Vatican Bank Looks to Shed Its Image as an Offshore Haven

VATICAN CITY
The New York Times

By RACHEL DONADIO
Published: May 30, 2013

VATICAN CITY — From the cheerful ease with which the newly minted president of the Vatican Bank fielded questions on a recent morning, it could be easy to forget how the bank has long been a mystery wrapped in an enigma, tangled up in some of the most opaque scandals in Italy.

“Our mission is to serve and shine,” the bank’s president, Ernst von Freyberg, said with a smile. “Our first pillar is transparency.” He spoke from an office in the medieval tower that houses the bank inside the Vatican, beneath a painting depicting the Gospel lesson, “Render unto Caesar, what is Caesar’s, and to God, what is God’s.”

Appointed in February by Pope Benedict XVI in one of his last acts before retiring, Mr. von Freyberg, 54, a German aristocrat, industrialist and Roman Catholic with a friendly manner and a subtle sense of self-irony, will have a lot of shining to do.

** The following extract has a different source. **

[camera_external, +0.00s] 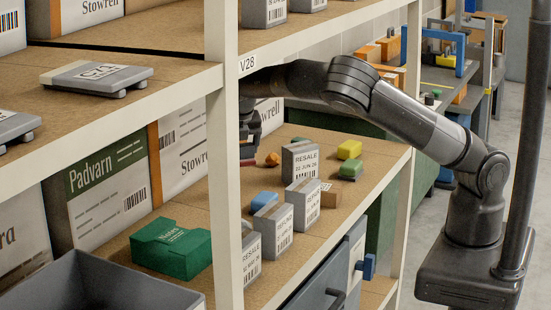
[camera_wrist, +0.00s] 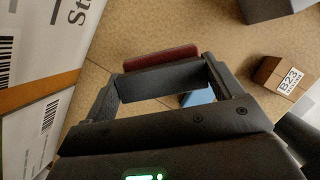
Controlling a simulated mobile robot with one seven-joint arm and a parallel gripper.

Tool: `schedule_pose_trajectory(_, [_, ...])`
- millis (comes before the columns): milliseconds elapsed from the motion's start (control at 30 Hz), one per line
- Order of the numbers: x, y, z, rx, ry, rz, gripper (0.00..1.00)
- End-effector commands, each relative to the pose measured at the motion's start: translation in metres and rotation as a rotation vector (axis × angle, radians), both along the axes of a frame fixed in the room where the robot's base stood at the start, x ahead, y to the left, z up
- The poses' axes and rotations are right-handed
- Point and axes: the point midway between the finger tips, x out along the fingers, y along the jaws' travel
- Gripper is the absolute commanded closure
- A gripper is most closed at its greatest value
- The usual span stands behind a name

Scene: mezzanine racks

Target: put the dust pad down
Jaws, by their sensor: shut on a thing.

After the ouster of the previous president of the Vatican Bank, Ettore Gotti Tedeschi, in a boardroom coup last year, Mr. von Freyberg was brought in with the help of an outside headhunting firm — revolutionary by the standards of the insular Vatican — and is the bank’s first non-Italian president since its founding in 1942.

In recent years, the Vatican Bank has been under increasing pressure from European officials and the Bank of Italy to shed its reputation as an offshore haven and bring its practices in line with European norms to curb money-laundering and terrorist-financing as a condition for using the euro. Until it is deemed fully compliant, the Vatican will face higher costs and difficulties in finding banks to do business with it.